For the uninitiated, The Devil’s Candy focuses on the family of Jesse Hellman. The Hellmans get a deal on a house that’s too good to pass up, but as always there is a catch. It’s a rather large catch, too, as a family was murdered inside the house. The Hellmans think nothing of it…until Jesse starts having satanic visions, the son of said family starts showing up around the house, and he takes up a fascination with Jesse’s daughter. The setup is reminiscent of the Satanic Panic era of films, but here it’s modernized and played straight. There are no Satanic cult rituals or over the top blood sacrifices being made, but rather the kind of “satanic possession” that a killer may say drove them in real life. For a movie about Satan’s bidding it’s all very grounded and all the more haunting for it.

As I hinted earlier, Jesse is a metalhead. In fact it isn’t only him: his daughter, Zooey, is also into heavy music, and it routinely acts as a point of bonding between the two.

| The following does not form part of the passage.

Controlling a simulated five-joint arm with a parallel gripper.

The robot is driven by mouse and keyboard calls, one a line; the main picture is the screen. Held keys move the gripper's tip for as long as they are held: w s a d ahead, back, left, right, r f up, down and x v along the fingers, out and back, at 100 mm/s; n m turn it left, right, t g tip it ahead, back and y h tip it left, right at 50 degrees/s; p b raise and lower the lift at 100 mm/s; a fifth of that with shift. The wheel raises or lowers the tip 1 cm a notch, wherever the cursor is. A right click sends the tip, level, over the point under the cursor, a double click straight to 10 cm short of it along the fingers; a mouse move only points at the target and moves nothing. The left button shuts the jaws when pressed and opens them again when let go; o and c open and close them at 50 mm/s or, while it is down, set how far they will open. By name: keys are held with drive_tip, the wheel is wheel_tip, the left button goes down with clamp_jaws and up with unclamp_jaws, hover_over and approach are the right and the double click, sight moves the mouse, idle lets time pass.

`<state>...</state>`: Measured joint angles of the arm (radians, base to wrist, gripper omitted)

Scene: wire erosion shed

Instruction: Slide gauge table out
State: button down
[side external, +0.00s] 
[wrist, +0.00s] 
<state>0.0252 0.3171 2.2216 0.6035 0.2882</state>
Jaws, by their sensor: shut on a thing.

It isn’t your typical depiction of two heshers who live and die by the sword though. Jesse and Zooey are real characters that love each other, but they’re trying to work out their issues with one another. Jesse isn’t the macho meathead we’ve come to expect, but rather a genuinely caring father figure. He paints butterflies to take care of his family and is never too macho to admit when he’s wrong and apologize for it. Zooey loves talking to her father about music, but the neglect and pain she feels when he gets too wrapped up in work and forgets to pick her up from school is palpable. These are genuine and flawed characters…they just happen to like heavy metal and wear black (OMG IT’S LIKE YOU OR ME).

There are plenty of other little nuggets tucked away for observant metal fiends. As we all tend to do for some reason, you will pay attention to every shirt every character wears and judge accordingly. Select metal songs play throughout and are even integral to some scenes (the use of a particular Metallica song will either feel inspired or on the nose depending on your taste). Then, of course, there are the glorious band and concert posters littered throughout the house. You could spend 20 minutes picking apart every poster  hung in Zooey’s room in one scene alone. It all tilts more mainstream than not, but for a movie that gets so much right I’m not going to complain too much about using a Ghost poster instead of an Obliteration poster.

I’ve mainly focused on the metal aspects of this movie more so than how the actual movie is, and you’ll have to forgive me for doing so on a metal blog, but let me assure that metal bias aside the film is great. The Hellmans are likable and easy to root for, Pruitt Taylor Vince offers an incredibly creepy turn as the haunted Ray Smile, and director Sean Byrne adds a filthy flair to everything that makes it hard to take your eyes off of it. At an incredibly brisk 79 minutes the film does feel a bit too lean. While you get a great sense of the characters and atmosphere, another 20 minutes or so would have offered plenty of more time with them as well as several more opportunities to ramp up the tension before the bananas finale. Oh what a cruel twist to be complaining about something being too brief.

Minor quibbles aside, The Devil’s Candy is a damn fine time. It’s taut, tense, haunting, and just a little funny. We, as metalheads, could easily view this as a great heavy metal horror movie, but that would be doing it as much of a disservice as the concept of “the stereotypical metalhead” character. The Devil’s Candy is a great movie… it just happens to like metal and wear black.